** WHAT THE TASK ASKS **
Each line from the one containing "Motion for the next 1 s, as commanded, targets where" through the one containing "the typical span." is to be retyped exactly, both end lines included, and all other lines left out.

** STORED DATA **
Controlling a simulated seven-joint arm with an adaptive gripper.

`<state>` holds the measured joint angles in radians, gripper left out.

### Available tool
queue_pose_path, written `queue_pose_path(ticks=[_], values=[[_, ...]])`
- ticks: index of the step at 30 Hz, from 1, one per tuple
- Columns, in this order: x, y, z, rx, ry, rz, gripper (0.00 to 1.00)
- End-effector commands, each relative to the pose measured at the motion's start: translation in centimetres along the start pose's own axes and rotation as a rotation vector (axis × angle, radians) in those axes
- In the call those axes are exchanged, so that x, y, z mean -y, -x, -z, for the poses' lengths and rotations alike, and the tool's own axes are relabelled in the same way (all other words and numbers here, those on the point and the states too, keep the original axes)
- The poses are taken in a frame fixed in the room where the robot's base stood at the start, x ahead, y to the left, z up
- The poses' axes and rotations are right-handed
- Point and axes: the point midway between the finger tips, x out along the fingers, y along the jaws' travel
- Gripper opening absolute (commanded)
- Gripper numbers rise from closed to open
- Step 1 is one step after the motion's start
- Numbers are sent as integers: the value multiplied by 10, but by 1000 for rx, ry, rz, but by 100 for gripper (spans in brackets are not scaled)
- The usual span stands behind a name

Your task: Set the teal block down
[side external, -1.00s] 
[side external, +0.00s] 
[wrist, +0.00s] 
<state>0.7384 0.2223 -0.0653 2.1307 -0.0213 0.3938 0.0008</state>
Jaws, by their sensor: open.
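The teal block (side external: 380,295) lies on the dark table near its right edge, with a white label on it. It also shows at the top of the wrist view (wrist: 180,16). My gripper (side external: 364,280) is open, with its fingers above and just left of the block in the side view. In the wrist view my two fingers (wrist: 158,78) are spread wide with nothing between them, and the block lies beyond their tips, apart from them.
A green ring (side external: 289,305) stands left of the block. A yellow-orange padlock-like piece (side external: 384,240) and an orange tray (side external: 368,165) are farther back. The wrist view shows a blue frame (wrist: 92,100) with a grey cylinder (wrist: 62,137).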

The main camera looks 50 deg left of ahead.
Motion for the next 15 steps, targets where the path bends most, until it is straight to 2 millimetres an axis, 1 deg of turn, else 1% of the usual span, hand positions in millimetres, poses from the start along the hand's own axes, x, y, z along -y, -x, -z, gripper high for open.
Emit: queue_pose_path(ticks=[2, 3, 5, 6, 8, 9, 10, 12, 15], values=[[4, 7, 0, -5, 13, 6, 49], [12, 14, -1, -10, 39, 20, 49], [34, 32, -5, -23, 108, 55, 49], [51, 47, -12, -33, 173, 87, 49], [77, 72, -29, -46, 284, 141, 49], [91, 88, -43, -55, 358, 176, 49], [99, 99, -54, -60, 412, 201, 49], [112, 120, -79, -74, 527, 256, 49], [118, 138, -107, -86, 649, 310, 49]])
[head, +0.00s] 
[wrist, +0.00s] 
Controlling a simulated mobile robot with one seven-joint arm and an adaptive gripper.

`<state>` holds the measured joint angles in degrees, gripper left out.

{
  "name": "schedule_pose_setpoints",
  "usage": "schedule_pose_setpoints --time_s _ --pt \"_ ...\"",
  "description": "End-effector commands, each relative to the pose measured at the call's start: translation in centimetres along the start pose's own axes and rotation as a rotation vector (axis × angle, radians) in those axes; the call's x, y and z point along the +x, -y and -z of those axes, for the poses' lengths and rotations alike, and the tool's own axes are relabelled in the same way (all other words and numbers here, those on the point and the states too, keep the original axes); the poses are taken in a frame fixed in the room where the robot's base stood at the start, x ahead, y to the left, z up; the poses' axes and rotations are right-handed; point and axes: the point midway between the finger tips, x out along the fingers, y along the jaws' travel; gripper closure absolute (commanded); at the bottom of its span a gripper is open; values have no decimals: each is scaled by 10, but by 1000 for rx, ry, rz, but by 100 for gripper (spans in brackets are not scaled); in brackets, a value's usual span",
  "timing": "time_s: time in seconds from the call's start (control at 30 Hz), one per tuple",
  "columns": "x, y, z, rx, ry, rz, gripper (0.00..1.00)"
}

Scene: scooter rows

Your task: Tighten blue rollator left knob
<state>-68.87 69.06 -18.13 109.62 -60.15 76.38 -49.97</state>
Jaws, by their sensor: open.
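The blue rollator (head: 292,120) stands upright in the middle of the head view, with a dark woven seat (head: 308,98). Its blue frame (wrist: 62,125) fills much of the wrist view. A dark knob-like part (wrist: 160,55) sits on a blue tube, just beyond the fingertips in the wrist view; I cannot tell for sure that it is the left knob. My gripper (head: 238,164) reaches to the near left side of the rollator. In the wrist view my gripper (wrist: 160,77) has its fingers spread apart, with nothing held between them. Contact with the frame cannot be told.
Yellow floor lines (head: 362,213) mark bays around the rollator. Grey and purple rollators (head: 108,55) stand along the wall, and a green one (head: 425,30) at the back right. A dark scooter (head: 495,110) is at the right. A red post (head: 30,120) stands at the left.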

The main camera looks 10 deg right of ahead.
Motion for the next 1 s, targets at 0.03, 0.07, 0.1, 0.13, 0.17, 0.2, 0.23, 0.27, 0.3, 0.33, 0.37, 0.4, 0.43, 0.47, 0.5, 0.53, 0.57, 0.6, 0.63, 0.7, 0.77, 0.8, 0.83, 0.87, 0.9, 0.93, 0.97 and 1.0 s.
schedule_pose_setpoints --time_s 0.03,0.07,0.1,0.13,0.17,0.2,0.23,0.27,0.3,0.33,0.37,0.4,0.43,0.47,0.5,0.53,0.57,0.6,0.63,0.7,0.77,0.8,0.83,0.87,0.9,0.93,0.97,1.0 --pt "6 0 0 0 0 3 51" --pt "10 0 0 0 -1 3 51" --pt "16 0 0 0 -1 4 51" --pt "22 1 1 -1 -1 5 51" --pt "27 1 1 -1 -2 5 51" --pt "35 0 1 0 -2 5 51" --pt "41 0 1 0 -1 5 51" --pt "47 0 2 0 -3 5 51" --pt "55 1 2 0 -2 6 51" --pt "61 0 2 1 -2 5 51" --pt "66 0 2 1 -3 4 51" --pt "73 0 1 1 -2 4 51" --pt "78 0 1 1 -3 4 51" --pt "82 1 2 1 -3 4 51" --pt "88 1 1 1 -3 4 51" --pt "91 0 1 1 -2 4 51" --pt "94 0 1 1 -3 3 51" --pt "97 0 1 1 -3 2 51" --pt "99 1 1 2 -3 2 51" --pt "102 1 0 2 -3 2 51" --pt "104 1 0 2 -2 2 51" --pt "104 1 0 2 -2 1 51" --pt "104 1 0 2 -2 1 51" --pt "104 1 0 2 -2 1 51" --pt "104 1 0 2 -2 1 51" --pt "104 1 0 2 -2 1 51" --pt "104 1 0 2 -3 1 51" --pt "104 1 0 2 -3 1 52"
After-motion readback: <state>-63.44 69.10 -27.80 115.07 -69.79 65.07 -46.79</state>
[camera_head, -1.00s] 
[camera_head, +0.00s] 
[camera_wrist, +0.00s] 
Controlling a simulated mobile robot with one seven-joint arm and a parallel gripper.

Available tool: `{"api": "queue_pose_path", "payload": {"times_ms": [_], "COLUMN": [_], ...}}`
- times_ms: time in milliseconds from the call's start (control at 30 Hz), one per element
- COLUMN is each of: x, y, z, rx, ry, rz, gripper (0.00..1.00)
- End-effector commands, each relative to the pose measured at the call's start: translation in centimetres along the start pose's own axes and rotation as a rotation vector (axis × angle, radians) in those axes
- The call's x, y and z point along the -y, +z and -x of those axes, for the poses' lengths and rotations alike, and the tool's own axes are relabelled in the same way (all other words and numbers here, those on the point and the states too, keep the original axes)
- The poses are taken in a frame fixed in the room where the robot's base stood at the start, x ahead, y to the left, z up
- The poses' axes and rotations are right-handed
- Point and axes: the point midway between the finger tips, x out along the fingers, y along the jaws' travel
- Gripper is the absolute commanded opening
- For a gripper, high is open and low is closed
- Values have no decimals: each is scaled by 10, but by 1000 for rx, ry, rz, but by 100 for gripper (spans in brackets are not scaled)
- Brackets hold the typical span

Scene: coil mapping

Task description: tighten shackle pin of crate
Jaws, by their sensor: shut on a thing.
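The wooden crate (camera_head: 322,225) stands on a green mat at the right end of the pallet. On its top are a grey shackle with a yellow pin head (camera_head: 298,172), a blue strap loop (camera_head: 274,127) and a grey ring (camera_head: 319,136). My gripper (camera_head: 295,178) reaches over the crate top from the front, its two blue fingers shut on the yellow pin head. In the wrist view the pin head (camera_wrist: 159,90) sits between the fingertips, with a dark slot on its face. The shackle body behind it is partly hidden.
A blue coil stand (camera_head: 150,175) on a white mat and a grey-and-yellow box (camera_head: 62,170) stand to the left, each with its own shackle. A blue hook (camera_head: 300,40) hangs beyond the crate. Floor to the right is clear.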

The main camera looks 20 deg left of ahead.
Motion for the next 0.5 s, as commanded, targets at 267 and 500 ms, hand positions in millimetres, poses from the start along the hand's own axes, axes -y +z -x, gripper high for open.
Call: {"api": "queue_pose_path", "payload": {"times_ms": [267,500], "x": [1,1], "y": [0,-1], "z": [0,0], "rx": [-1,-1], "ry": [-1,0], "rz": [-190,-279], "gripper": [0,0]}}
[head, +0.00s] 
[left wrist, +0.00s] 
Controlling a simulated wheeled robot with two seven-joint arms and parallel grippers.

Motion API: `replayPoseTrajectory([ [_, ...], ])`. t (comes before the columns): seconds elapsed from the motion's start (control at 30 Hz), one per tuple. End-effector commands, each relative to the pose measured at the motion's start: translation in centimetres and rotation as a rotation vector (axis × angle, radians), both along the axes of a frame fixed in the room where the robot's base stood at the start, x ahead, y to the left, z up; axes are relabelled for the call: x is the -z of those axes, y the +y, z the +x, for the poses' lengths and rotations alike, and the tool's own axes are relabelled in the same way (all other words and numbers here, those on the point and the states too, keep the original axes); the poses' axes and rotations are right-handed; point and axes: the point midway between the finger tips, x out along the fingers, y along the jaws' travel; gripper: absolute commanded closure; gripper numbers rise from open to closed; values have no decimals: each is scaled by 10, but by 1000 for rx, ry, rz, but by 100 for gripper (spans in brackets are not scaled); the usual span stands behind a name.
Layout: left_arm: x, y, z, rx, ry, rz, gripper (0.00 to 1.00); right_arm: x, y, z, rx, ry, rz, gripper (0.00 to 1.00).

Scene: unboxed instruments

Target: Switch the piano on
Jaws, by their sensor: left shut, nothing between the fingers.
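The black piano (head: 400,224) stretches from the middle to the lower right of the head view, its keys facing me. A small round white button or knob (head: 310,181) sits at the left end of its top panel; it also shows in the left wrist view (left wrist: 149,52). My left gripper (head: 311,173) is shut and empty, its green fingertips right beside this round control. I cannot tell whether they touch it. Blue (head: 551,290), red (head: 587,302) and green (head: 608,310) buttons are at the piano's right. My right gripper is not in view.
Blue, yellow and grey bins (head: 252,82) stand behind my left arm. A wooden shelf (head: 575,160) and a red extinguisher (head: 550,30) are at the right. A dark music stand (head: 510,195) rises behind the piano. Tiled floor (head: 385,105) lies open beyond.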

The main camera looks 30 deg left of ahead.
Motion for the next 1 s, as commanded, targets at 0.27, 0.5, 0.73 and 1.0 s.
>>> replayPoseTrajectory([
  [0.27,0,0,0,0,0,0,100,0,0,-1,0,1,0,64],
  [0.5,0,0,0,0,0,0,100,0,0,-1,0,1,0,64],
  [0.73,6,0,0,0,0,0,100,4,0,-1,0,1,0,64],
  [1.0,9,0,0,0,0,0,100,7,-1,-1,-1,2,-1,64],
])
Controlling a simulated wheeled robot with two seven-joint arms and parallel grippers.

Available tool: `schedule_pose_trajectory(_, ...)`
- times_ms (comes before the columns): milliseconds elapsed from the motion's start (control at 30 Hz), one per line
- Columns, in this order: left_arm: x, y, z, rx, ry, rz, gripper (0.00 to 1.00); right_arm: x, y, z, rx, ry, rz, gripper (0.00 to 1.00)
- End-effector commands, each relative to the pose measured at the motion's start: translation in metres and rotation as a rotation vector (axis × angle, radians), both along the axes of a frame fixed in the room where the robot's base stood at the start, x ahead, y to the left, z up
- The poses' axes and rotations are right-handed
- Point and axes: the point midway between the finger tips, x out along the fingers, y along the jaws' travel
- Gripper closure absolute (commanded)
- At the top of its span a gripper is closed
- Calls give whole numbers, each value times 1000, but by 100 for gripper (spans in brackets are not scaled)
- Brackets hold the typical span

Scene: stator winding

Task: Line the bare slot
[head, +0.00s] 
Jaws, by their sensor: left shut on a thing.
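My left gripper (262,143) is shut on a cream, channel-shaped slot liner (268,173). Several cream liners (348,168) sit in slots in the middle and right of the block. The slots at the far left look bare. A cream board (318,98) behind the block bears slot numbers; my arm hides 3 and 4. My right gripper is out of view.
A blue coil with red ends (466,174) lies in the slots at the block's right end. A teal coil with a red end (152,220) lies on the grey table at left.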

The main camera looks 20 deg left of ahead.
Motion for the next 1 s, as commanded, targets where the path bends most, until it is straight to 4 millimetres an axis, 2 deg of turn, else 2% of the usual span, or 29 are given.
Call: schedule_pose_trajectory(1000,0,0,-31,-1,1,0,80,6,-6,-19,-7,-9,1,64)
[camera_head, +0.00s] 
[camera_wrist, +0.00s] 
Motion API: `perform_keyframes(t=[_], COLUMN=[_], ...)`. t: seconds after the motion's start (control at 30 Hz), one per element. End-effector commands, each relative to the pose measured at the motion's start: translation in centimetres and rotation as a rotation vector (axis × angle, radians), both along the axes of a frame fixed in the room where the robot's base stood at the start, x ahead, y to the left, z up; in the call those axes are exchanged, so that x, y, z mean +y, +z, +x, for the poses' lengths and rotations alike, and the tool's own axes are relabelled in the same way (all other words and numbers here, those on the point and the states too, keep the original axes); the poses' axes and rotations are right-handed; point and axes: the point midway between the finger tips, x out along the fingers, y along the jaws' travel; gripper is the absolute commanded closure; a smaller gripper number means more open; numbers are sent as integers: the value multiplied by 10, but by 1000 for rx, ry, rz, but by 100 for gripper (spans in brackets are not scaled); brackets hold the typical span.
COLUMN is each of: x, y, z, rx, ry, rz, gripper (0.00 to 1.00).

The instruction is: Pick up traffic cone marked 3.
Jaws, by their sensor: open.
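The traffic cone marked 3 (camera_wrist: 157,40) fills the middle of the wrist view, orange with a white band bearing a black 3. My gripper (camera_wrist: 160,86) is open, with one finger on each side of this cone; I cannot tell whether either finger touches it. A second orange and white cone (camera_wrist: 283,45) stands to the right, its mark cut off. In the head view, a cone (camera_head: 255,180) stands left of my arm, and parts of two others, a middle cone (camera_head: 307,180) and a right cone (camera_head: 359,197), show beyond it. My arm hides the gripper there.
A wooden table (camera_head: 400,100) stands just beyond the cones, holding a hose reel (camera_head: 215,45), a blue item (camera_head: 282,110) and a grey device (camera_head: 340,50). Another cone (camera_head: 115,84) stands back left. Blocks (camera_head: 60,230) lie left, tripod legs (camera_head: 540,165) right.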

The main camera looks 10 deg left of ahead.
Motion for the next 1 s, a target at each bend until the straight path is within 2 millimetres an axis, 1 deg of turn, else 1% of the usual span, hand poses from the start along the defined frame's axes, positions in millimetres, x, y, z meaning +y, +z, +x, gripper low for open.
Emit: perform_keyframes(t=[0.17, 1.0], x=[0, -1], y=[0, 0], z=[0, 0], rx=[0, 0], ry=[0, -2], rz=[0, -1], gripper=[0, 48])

** TASK RESPONSE **
Motion for the next 1 s, as commanded, targets where the path bends most, until it is straight to 4 millimetres an axis, 2 deg of turn, else 2% of the usual span, or 29 are given.
Call: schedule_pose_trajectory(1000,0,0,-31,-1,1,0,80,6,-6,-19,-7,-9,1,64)
[camera_head, +0.00s] 
[camera_wrist, +0.00s] 
Motion API: `perform_keyframes(t=[_], COLUMN=[_], ...)`. t: seconds after the motion's start (control at 30 Hz), one per element. End-effector commands, each relative to the pose measured at the motion's start: translation in centimetres and rotation as a rotation vector (axis × angle, radians), both along the axes of a frame fixed in the room where the robot's base stood at the start, x ahead, y to the left, z up; in the call those axes are exchanged, so that x, y, z mean +y, +z, +x, for the poses' lengths and rotations alike, and the tool's own axes are relabelled in the same way (all other words and numbers here, those on the point and the states too, keep the original axes); the poses' axes and rotations are right-handed; point and axes: the point midway between the finger tips, x out along the fingers, y along the jaws' travel; gripper is the absolute commanded closure; a smaller gripper number means more open; numbers are sent as integers: the value multiplied by 10, but by 1000 for rx, ry, rz, but by 100 for gripper (spans in brackets are not scaled); brackets hold the typical span.

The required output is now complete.